Stored data >>
# # # # #

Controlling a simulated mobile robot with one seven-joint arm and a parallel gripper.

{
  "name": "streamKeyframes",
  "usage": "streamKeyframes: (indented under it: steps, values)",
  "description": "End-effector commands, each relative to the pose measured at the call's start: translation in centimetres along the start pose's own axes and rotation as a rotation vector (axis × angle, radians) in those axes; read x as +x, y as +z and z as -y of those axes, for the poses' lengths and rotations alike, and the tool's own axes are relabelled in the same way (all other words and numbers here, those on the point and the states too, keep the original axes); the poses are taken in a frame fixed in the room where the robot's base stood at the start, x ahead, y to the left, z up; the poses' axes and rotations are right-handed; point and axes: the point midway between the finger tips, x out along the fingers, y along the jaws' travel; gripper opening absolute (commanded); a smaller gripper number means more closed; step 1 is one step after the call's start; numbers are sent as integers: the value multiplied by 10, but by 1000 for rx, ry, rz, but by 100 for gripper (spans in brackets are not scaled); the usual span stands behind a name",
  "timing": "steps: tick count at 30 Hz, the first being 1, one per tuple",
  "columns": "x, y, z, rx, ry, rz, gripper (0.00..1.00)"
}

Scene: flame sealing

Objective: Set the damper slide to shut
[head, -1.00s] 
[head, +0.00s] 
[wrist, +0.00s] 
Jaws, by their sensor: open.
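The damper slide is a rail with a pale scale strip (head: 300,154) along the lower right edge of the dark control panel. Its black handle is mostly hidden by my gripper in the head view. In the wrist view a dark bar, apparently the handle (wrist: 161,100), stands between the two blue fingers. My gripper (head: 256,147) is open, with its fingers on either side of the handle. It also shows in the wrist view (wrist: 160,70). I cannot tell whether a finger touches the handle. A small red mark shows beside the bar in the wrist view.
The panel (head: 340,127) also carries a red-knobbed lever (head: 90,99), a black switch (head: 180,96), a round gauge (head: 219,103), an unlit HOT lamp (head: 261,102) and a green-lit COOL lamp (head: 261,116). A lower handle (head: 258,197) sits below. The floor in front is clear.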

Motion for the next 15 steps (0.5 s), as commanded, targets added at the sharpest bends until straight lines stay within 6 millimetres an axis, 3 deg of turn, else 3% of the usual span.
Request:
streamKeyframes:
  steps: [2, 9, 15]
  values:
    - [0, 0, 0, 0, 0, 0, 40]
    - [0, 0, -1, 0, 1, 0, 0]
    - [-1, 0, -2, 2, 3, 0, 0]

# # # # #

Report only the number of lines that hold the string "usual" in this listing.

2